(Exercise): Extract word for word the lines of the listing from its start to the line holding "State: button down", both ends kept; pictures are not part of the copy.

..............................

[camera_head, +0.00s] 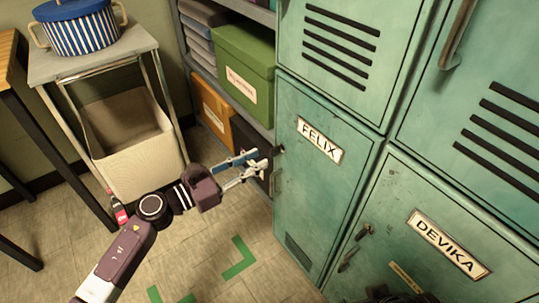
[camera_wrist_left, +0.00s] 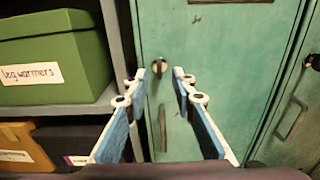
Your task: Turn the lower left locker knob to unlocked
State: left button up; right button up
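The lower left locker (camera_head: 318,190) is a teal door with a FELIX label (camera_head: 319,139). Its small knob (camera_head: 280,150) is at the door's left edge; it also shows in the left wrist view (camera_wrist_left: 160,66), just beyond and between the fingertips. The knob's exact turn is too small to tell. A vertical handle (camera_wrist_left: 162,128) is below it. My left gripper (camera_head: 264,162) is open and empty, its blue-padded fingers pointing at the knob from the left, seemingly a little short of it. My right gripper's fingers are not in view.
The DEVIKA locker (camera_head: 430,205) is to the right, with its own knob (camera_head: 367,229). A shelf with a green box (camera_head: 243,62) and an orange box (camera_head: 213,110) stands left of the lockers. A side table (camera_head: 88,61) is farther left. Floor below my left arm is mostly clear.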

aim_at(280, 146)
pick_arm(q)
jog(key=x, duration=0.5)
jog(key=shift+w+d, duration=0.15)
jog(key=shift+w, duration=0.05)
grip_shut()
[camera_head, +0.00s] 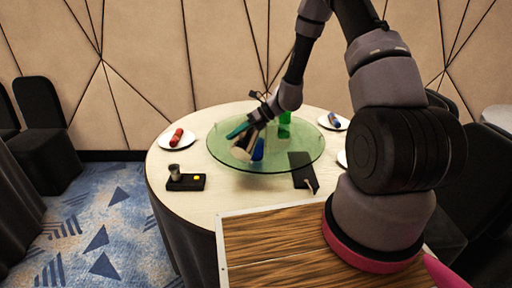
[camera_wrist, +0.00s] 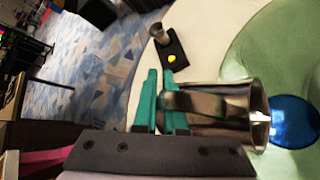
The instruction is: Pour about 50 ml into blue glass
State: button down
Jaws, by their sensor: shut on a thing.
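My gripper (camera_head: 238,131) has teal fingers and is over the glass turntable. In the wrist view my gripper (camera_wrist: 160,88) is shut on the handle of a shiny metal jug (camera_wrist: 225,100). The jug's open rim faces the blue glass (camera_wrist: 295,122), and the two are close together in that view. In the head view the jug (camera_head: 240,154) looks pale and tilted, just left of the blue glass (camera_head: 258,150), which stands on the turntable. I cannot see any liquid or a stream, and the inside of the blue glass is not clear.
A green glass (camera_head: 284,127) stands behind on the turntable (camera_head: 300,150). A black box with a yellow button and a grey cup (camera_head: 186,182) is at the table's front left. A dark flat object (camera_head: 302,168) lies at right. White plates (camera_head: 163,140) sit around the edge.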

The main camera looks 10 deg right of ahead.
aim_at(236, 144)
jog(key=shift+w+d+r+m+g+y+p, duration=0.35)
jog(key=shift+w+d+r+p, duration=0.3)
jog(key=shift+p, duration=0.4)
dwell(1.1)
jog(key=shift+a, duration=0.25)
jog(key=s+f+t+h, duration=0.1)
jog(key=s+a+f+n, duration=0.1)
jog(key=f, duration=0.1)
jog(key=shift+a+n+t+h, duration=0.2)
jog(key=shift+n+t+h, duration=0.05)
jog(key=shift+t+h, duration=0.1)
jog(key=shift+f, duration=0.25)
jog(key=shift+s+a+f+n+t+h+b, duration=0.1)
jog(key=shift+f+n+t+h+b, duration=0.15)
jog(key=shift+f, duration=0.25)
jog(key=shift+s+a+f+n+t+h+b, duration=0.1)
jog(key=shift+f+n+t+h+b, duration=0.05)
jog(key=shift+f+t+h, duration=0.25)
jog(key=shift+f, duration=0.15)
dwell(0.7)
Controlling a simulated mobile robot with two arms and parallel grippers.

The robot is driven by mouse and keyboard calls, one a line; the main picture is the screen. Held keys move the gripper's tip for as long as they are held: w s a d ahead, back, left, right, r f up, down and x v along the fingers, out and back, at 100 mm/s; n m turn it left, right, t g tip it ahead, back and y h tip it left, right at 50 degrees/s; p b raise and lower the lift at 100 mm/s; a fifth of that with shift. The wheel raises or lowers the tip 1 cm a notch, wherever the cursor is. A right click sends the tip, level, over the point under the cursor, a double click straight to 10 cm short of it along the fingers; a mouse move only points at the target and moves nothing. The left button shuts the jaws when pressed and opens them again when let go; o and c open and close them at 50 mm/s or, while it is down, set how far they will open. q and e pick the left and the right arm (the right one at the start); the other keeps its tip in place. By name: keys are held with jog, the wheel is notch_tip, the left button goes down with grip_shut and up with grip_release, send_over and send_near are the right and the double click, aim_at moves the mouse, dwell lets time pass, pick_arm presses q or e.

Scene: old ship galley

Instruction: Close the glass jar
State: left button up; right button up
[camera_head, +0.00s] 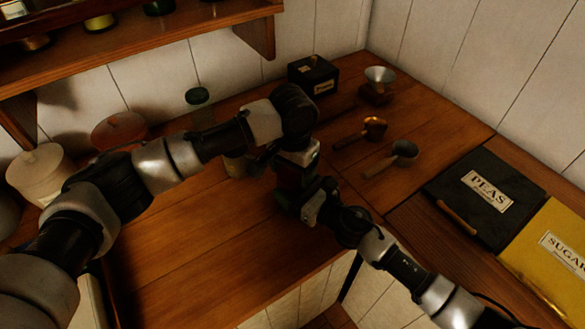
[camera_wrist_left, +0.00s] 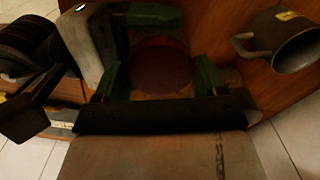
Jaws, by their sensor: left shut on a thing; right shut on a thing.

..............................

(Correct response):
[camera_head, +0.00s] 
[camera_wrist_left, +0.00s] 
Your task: Turn the lower left locker knob to unlocked
State: left button up; right button up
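The lower left locker (camera_head: 318,190) is a teal door with a FELIX label (camera_head: 319,139). Its small knob (camera_head: 280,150) is at the door's left edge; it also shows in the left wrist view (camera_wrist_left: 160,66), just beyond and between the fingertips. The knob's exact turn is too small to tell. A vertical handle (camera_wrist_left: 162,128) is below it. My left gripper (camera_head: 264,162) is open and empty, its blue-padded fingers pointing at the knob from the left, seemingly a little short of it. My right gripper's fingers are not in view.
The DEVIKA locker (camera_head: 430,205) is to the right, with its own knob (camera_head: 367,229). A shelf with a green box (camera_head: 243,62) and an orange box (camera_head: 213,110) stands left of the lockers. A side table (camera_head: 88,61) is farther left. Floor below my left arm is mostly clear.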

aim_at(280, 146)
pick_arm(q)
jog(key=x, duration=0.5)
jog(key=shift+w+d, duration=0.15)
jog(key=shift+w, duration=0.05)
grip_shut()
[camera_head, +0.00s] 
[camera_wrist, +0.00s] 
The instruction is: Pour about 50 ml into blue glass
State: button down

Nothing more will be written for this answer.